Which isn't to say Rubio is offering particularly new ideas. His tax cuts are standard in everything but their irresponsible size. His higher-ed proposals echo similar policies that the Obama administration has been pushing.
Rubio's larger dilemma is shared by candidates on both the left and the right. If the problem is Obama, then the answer is to elect someone who isn't Obama. But no one really knows what to do about the twin forces of technology and globalization. If there was a simple fix to software eating jobs, someone would have come up with it already. If there were an easy answer to jobs being shipped all over the world, someone would have passed it into law. These are hard problems, but presidential campaigns rarely reward rhetoric that admits their difficulty.

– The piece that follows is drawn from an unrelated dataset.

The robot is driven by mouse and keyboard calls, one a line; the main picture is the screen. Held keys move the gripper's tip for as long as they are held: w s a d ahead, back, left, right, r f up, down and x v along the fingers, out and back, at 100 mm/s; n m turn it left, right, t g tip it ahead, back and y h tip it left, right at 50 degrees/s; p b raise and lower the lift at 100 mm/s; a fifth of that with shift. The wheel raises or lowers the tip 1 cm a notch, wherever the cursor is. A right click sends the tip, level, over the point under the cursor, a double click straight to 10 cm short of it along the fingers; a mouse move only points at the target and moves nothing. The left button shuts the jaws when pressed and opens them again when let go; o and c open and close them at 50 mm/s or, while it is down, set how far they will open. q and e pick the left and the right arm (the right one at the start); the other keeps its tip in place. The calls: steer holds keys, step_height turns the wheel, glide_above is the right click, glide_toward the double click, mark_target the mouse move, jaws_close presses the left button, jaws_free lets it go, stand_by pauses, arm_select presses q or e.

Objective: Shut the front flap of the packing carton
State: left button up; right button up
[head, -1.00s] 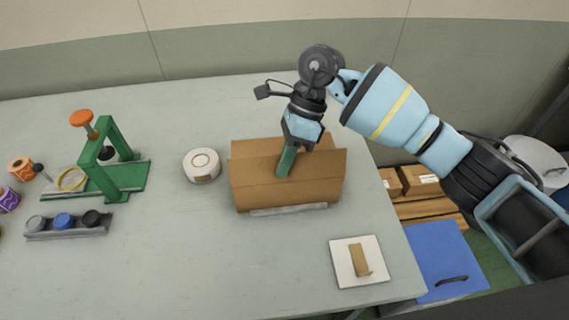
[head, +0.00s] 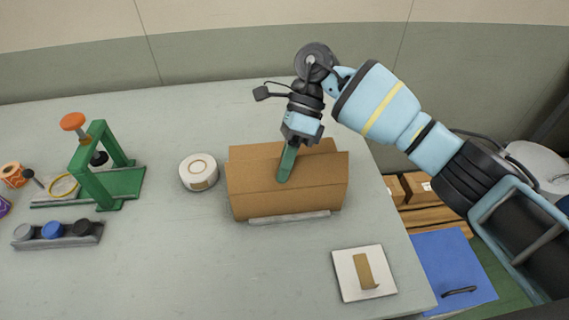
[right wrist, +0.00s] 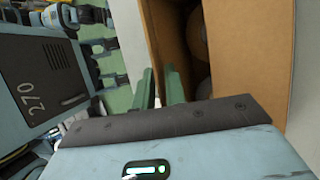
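The packing carton (head: 288,202) is a brown box in the middle of the table in the head view. Its front flap (head: 318,170) seems to stand out at a slant above the front wall, with another brown panel behind. My right gripper (head: 286,163) reaches down over the carton, its green fingers against or just in front of the flap; contact is unclear. In the right wrist view, the fingers (right wrist: 159,88) are close together beside the carton's brown wall (right wrist: 246,50). Whether anything is between them is unclear. Rounded things show in the dark inside. My left gripper is not in view.
A white tape roll (head: 198,172) lies left of the carton. A green press (head: 112,180) and a rack of knobs (head: 58,235) stand farther left. A white pad (head: 347,286) with a brown strip lies at front right. The table between is clear.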

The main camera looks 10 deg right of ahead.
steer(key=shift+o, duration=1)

Even Rubio's best ideas are untested, and could possibly backfire. Reforming higher education is great in theory, but tough in practice — so far, there's little evidence that online learning is much good for anyone but the people so motivated they didn't really need it in the first place, and there's plenty of evidence that sharp deregulation will lead to a profusion of scam colleges and failed experiments. That isn't to say it shouldn't be done — I'm probably on Rubio's side of the debate here — but there's little reason to be confident it'll solve the economy's problems.
It's one thing to modernize the Republican Party's message. It's another thing to modernize the economy itself.
But for now, Rubio's task is to win the Republican primary. So perhaps modernizing the party's message will be enough. While Rubio's digs at Clinton were ridiculous, the speech was evidence that he's the Republican the Clinton camp should fear most: He's working his way toward a message that wraps his campaign in the problems and solutions of the future — and that's notably unrestrained by the mistakes of the GOP's recent past. That's exactly the kind of candidate an establishment figure like Clinton should worry about.